Dalam kesempatan itu, Direktur Utama PT Pertamina Patra Niaga (PPN) Mars Ega Legowo memaparkan langkah evaluasi dan perbaikan yang dilakukan untuk meningkatkan kualitas BBM Pertamina.
Ega mengklaim Pertamina sudah melakukan penguatan pengendalian mutu di seluruh rantai pasok BBM. Dia menjelaskan, BBM yang diterima PPN berasal dari PT Kilang Pertamina Internasional (KPI) dan impor.
“Pengawasan dilakukan secara berlapis mulai dari proses produksi kilang, sertifikasi laboratorium, pemeriksaan mutu di terminal BBM, pengawasan di mobil tangki, hingga pengecekan kondisi produk di SPBU,” ucap Ega.
Selain itu, Ega mengatakan Pertamina rutin menguji mutu bahan bakar agar sesuai dengan spesifikasi yang ditetapkan pemerintah dan beberapa di antaranya dilakukan oleh independent surveyor.
Di sisi operasional, lanjut Ega, Pertamina juga memperkuat sistem digitalisasi rantai pasok mulai dari sistem digitalisasi di terminal BBM, mobil tangki, hingga layanan SPBU lainnya. Dia mengklaim langkah ini dapat memonitor proses distribusi dan operasional secara real time.

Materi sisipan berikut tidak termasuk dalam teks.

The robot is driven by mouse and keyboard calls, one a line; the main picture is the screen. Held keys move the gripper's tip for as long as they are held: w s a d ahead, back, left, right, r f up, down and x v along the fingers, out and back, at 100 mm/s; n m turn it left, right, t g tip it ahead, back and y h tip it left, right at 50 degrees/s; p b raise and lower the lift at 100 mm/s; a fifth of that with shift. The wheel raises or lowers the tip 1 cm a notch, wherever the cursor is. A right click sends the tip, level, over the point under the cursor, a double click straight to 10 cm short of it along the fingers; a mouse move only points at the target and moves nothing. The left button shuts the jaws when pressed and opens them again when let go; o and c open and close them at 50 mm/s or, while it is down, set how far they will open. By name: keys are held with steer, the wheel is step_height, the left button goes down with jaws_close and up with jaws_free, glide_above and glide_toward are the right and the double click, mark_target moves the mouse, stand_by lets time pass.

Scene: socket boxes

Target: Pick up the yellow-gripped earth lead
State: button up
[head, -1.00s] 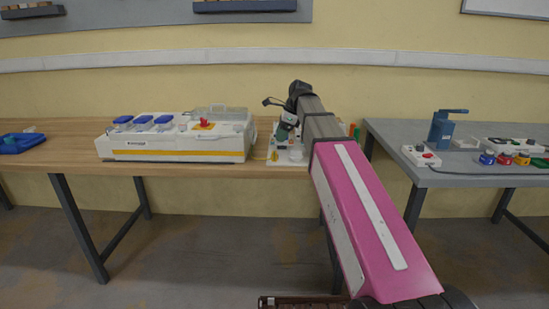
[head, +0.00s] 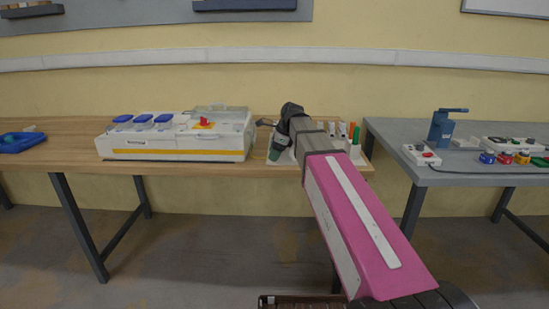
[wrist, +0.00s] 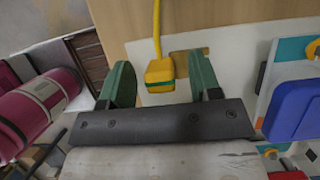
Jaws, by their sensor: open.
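The yellow grip of the earth lead (wrist: 160,76), a blocky yellow piece with a green band, shows in the wrist view with its yellow cable running up from it. My gripper (wrist: 162,78) is open, with one green finger on each side of the yellow grip. A gap shows between the grip and each finger; I cannot tell how deep the grip sits between them. In the head view my gripper (head: 279,150) is low over the right end of the wooden table, and my arm hides most of what is there. I cannot make out the lead there.
A white box with blue caps (head: 175,138) stands left of my gripper on the wooden table (head: 65,155). Coloured upright pieces (head: 354,138) stand right of my arm. In the wrist view a blue block (wrist: 298,108) lies to the right. A grey table (head: 460,178) stands further right.

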Dia juga memaparkan sejumlah program penguatan pengendalian mutu di jaringan SPBU Pertamina. Antara lain; penguatan standar operasional prosedur pengecekan kualitas BBM di SPBU sesuai pedoman, program pemantauan SPBU, pemantauan khusus yang dilakukan tim internal, hingga menggandeng pihak eksternal untuk melakukan pengawasan mutu
“Selain itu, kami juga bekerja sama dengan Lemigas untuk melakukan pengawasan mutu dan juga dilakukan audit eksternal yang saat ini kita bekerja sama dengan Intertek,” ujar Ega.
Sebagai catatan, kasus dugaan pengoplosan BBM jenis Pertamax oleh PPN telah memicu perhatian luas dari masyarakat dan berbagai pihak.
Kejaksaan Agung (Kejagung) mengungkapkan dalam periode 2018—2023, terjadi praktik pengoplosan Pertalite (RON 90) menjadi Pertamax (RON 92) di fasilitas penyimpanan atau depo milik Pertamina.
Pengungkapan kasus ini memicu reaksi keras dari masyarakat. Banyak yang menuntut transparansi dan akuntabilitas dari Pertamina serta pihak terkait lainnya. Akibat kasus ini, terlihat indikasi konsumsi masyarakat yang beralih ke penyedia BBM swasta lain.